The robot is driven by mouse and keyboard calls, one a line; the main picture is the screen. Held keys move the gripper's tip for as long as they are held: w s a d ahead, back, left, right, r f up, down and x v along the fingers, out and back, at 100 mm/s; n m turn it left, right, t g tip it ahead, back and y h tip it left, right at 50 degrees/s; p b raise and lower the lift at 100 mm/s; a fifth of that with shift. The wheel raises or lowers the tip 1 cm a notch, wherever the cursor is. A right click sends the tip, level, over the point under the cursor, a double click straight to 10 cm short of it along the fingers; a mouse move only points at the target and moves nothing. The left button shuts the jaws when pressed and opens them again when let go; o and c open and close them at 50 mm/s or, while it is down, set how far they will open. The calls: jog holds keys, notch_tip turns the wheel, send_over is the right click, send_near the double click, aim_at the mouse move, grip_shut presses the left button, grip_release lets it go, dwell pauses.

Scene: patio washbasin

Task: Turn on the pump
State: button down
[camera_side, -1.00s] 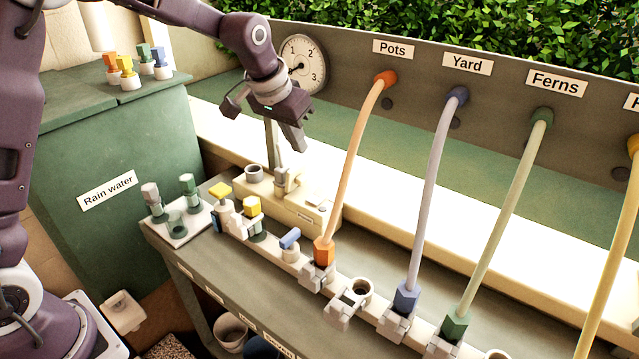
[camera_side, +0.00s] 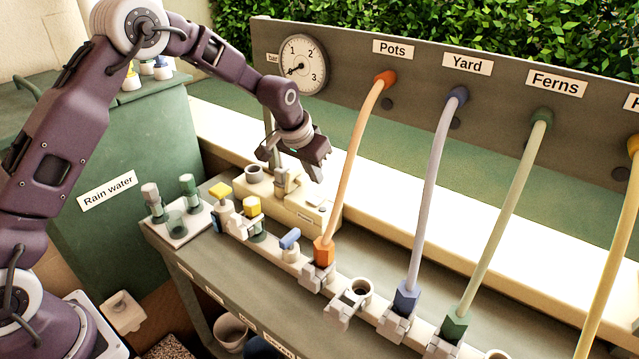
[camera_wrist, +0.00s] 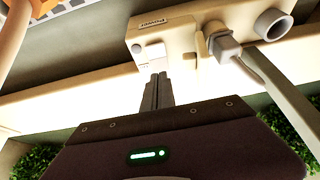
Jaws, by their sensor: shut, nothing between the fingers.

+ + + + +

Leave the pictures out, and reproduce only the lines from the line holding "State: button down" through the last line of the material, both included.

State: button down
[camera_side, -1.00s] 
[camera_side, +0.00s] 
[camera_wrist, +0.00s] 
Jaws, by their sensor: shut, nothing between the fingers.

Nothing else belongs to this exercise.